Eretz Noshevet, a new investment company dedicated to promoting the future of innovative agriculture in Israel, was launched earlier this month by its parent organization, HaShomer HaChadash.
Last week, the initiatives chosen by the investment committee began their pilot phase, in which they will receive personal and professional support, as well as an investment of up to half a million shekels. In phase two, the selected investments will receive up to about a million and a half shekels.
Eretz Noshevet aims to strengthen the Israeli agricultural industry, to expand Israel’s agricultural areas and to motivate young men and women to connect with the land and see agriculture’s real and sustainable economic potential.
“The [foundation] of Israeli heritage and establishing the country was agriculture; but much of the younger generations’ passion [for it] was lost in the midst of hi-tech and cyber,” said Yoel Zilberman, CEO and founder of Hashomer Hachadash.
What does Eretz Noshevet want to do?
By inspiring the younger generation to enter the agriculture field, Eretz Noshevet hopes to bring more innovative thinkers to the sector. At the same time, it also hopes to bring any thinkers at all to the sector.
“For the last 20 years there’s been a very bad lack of manpower, which is something that all the Western world is suffering from – it’s not specific to Israel. 30% of what the farmers are growing is getting wasted because there’s a lack of manpower to harvest it,” Zilberman explained.
“For the last 20 years, there’s been a very bad lack of manpower, which is something that all the Western world is suffering from. It's not specific to Israel. 30% of what the farmers are growing is getting wasted because there's a lack of manpower to harvest it.”
Yoel Zilberman
Founded in 2007, HaShomer HaChadash works to ensure a stronger Jewish presence in the Negev and the Galilee, promote a sense of mutual responsibility among the Jewish people and uphold the Zionist ideals on which the State of Israel was founded.
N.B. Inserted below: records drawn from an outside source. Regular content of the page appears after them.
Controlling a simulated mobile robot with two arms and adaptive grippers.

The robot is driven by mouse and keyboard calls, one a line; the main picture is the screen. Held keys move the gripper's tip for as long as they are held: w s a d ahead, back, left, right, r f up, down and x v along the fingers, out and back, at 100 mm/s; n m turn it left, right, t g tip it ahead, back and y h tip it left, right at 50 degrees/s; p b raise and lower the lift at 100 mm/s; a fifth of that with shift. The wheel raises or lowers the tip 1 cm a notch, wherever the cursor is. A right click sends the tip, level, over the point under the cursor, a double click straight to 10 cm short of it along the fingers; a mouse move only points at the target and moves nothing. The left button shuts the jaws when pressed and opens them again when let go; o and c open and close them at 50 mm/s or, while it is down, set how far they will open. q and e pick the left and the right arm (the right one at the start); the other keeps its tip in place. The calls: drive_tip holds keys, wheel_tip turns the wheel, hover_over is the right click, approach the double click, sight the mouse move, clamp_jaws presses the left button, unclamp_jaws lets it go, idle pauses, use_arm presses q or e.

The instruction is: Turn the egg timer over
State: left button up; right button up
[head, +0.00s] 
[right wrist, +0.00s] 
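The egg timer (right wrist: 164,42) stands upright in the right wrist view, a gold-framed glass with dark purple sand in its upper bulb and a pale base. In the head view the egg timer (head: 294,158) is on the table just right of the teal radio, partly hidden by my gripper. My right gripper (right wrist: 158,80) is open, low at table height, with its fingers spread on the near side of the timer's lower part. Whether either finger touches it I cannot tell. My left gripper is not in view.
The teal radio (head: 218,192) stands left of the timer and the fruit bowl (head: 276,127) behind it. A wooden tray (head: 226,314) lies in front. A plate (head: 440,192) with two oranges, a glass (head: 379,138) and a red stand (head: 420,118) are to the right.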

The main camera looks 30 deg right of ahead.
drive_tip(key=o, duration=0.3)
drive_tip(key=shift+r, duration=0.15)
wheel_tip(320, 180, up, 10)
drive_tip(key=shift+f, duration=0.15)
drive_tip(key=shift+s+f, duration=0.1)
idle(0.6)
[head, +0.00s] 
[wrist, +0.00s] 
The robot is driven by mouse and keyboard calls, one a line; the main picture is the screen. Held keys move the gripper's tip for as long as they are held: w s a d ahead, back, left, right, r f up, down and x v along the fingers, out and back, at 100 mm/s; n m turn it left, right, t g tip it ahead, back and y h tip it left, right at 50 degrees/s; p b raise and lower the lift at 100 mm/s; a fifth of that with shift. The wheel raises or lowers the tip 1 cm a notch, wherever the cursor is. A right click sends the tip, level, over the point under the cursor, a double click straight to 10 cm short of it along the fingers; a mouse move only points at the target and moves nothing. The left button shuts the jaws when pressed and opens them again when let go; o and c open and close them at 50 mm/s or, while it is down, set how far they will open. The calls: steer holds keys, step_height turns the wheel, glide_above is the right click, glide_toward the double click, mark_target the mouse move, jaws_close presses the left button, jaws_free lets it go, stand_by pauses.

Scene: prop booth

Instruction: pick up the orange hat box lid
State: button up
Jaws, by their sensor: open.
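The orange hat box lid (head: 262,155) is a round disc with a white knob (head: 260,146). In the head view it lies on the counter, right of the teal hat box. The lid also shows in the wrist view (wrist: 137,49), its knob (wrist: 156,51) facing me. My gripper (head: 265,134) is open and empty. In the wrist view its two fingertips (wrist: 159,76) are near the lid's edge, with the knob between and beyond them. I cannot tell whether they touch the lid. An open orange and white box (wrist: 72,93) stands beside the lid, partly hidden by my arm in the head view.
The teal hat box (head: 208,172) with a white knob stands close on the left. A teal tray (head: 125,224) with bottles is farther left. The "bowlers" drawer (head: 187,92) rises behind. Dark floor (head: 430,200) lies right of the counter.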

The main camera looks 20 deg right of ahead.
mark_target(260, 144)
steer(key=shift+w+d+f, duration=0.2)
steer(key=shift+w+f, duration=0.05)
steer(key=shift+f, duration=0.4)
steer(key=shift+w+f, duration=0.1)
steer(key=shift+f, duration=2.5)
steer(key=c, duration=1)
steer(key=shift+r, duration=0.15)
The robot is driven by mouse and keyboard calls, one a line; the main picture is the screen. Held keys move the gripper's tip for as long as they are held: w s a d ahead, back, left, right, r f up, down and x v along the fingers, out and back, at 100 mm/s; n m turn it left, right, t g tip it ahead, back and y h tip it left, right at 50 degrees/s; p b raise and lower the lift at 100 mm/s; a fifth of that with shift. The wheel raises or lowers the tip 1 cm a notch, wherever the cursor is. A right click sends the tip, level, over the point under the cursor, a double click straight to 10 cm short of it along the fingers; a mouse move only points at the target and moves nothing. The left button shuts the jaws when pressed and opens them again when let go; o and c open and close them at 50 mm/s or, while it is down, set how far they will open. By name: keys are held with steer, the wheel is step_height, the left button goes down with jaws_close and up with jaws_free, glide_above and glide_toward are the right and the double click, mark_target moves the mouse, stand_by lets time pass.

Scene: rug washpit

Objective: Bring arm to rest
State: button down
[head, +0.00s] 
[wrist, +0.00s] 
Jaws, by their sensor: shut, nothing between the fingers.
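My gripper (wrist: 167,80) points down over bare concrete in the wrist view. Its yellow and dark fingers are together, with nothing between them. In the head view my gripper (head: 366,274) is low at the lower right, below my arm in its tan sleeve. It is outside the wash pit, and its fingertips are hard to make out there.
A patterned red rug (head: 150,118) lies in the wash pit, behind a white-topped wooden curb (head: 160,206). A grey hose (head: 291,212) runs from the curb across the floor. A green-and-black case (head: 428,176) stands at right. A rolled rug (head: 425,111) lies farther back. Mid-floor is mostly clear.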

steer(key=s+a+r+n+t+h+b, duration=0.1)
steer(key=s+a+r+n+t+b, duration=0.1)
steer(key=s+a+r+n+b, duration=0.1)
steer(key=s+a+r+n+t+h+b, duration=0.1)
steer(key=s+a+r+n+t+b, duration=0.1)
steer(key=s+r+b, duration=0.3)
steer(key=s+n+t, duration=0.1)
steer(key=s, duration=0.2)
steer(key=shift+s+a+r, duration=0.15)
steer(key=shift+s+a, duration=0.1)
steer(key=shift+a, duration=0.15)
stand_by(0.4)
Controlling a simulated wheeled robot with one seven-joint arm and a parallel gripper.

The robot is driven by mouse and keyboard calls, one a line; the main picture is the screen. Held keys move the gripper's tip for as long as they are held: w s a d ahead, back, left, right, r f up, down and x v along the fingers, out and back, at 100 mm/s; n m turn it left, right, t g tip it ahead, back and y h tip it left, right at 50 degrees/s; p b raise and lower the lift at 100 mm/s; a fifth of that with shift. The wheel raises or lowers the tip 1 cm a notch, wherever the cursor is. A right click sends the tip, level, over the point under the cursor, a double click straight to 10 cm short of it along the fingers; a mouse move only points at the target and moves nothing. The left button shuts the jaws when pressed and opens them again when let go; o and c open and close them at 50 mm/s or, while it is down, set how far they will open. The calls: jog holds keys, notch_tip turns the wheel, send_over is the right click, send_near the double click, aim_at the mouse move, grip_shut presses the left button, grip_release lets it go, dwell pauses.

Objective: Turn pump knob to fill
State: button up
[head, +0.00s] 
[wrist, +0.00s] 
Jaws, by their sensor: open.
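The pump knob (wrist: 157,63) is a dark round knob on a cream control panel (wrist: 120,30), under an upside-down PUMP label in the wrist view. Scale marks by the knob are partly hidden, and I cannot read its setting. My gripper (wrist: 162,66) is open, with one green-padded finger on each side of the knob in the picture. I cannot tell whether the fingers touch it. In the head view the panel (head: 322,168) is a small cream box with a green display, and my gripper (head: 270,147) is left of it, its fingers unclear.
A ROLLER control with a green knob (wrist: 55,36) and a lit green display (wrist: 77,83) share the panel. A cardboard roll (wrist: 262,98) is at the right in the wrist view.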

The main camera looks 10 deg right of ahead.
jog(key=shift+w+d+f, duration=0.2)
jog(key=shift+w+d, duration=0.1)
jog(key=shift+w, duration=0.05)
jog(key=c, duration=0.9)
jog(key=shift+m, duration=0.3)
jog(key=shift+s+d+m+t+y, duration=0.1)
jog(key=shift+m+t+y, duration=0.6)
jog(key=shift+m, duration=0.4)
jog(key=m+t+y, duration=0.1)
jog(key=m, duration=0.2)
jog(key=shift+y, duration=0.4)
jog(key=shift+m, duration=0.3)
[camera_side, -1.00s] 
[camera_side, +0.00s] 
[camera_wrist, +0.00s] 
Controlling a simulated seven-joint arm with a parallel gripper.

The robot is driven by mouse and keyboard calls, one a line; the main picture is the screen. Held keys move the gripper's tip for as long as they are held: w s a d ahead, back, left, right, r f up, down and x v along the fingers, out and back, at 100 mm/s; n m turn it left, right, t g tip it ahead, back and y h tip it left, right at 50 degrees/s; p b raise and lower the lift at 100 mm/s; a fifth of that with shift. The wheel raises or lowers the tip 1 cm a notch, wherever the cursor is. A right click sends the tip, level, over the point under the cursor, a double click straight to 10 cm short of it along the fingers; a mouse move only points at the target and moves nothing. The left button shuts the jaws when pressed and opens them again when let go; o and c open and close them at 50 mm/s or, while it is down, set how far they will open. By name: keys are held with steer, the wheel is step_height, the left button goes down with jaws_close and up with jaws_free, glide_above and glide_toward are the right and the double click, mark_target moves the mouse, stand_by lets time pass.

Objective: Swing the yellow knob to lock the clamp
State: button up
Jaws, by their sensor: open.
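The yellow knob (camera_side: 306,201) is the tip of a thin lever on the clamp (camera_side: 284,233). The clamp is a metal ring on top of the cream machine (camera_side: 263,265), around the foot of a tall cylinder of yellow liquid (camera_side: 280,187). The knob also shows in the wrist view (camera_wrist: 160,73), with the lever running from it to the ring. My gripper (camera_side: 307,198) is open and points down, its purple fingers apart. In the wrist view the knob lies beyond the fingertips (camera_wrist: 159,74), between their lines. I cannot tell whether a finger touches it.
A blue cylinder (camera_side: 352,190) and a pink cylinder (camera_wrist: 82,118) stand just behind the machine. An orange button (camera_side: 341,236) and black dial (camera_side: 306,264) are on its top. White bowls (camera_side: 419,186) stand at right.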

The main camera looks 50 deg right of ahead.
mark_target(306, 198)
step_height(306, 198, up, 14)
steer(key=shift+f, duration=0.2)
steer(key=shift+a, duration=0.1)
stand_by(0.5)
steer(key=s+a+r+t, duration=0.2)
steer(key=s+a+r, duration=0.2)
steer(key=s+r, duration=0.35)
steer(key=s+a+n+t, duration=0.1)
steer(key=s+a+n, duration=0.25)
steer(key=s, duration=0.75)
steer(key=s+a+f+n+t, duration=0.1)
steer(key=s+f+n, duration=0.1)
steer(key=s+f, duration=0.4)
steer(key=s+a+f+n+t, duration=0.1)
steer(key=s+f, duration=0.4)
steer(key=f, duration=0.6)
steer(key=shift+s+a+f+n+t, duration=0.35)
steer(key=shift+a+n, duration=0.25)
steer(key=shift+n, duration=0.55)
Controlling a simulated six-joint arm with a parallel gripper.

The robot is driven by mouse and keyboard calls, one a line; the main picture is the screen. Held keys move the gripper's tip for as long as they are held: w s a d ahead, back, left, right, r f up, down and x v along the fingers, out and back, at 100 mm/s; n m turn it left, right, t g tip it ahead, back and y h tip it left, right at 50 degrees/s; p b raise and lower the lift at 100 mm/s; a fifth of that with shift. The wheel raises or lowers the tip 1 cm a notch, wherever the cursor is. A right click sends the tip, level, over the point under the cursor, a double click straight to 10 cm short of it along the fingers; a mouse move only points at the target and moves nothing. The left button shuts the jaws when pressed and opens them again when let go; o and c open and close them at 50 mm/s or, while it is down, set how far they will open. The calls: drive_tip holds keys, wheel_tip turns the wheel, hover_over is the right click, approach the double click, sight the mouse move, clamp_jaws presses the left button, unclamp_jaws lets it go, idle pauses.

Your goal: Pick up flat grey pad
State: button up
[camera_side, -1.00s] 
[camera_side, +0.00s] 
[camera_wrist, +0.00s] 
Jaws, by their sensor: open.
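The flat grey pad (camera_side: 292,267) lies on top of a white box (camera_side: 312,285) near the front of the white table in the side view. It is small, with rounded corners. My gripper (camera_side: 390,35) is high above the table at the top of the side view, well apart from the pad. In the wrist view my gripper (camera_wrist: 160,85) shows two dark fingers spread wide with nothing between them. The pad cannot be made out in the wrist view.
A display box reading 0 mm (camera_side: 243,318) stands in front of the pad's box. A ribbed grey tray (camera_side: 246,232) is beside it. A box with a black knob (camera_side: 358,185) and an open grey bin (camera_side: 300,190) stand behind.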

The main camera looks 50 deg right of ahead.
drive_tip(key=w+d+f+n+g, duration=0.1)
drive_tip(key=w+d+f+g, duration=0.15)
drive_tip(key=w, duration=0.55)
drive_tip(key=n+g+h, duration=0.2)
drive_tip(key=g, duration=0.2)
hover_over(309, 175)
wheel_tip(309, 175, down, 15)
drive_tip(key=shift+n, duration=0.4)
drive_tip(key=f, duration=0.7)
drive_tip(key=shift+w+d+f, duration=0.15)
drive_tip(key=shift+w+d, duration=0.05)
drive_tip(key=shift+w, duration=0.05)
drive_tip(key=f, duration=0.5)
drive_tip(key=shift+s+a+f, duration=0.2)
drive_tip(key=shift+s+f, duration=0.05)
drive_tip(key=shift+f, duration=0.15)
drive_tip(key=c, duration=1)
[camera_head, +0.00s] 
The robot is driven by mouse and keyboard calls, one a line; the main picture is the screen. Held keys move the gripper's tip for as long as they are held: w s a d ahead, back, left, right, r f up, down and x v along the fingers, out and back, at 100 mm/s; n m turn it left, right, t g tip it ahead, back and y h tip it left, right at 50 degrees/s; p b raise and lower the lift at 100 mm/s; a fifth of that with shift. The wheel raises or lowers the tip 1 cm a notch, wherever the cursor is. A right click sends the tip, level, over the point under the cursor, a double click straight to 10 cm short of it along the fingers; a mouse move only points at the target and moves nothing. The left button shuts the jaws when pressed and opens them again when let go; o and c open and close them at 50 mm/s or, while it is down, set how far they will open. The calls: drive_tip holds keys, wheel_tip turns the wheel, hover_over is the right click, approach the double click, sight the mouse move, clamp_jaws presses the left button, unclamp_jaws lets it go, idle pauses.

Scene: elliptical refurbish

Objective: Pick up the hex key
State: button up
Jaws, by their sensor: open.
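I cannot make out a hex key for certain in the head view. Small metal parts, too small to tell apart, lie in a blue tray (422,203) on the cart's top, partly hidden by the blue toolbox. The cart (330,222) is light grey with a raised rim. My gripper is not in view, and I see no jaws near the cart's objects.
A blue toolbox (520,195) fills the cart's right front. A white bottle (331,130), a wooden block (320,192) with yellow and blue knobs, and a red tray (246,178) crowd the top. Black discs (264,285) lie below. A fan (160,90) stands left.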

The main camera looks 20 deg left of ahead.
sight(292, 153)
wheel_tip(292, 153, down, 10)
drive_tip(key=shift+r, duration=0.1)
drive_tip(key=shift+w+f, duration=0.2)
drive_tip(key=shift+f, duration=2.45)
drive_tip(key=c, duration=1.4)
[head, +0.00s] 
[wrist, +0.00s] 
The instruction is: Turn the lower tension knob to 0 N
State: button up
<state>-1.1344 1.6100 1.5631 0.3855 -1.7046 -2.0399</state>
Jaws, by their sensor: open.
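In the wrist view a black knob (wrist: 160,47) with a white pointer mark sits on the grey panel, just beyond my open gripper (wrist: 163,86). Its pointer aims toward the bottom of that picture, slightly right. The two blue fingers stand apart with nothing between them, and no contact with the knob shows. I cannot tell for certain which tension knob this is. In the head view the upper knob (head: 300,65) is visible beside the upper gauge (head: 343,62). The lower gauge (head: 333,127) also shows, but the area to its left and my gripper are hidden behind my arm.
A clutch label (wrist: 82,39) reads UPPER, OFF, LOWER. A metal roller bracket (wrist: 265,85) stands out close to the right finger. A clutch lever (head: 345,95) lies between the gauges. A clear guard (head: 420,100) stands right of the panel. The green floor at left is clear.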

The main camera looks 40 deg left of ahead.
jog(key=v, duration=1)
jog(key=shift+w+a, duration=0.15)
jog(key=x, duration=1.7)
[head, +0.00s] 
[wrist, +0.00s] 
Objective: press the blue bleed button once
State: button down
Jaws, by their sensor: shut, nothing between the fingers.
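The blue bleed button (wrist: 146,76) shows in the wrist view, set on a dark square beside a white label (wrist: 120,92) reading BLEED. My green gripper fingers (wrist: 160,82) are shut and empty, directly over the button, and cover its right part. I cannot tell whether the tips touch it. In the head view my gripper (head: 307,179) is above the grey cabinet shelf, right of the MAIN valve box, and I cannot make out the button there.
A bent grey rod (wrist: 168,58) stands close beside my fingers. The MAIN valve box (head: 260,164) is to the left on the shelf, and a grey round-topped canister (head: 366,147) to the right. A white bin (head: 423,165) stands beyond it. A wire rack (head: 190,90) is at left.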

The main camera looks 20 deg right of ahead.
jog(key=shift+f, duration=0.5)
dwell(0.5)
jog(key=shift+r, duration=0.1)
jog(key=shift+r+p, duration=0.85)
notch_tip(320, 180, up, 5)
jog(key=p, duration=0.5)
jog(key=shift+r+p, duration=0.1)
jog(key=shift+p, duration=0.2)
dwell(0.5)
Through its pre-army program, volunteer guardsmen live on agricultural lands and patrol it from observation posts, preventing fires, theft, physical violence and herd slaughter.
Its other programs include an agricultural volunteerism program for visitors from around the world, and a post-army program placing young Israelis with jobs in the agricultural sector. Today, HaShomer HaChadash engages over 38,500 volunteers working throughout 190,000 acres of land at 70 locations in the Negev and Galilee.
“What’s really beautiful about this is that it’s all a grassroots organization,” said Zilberman. “We listen and open our hearts to the needs of the field, and then we aim to create solutions. And part of what we’re doing is trying to create solutions that stand on their own, independently — that’s what this new fund is.”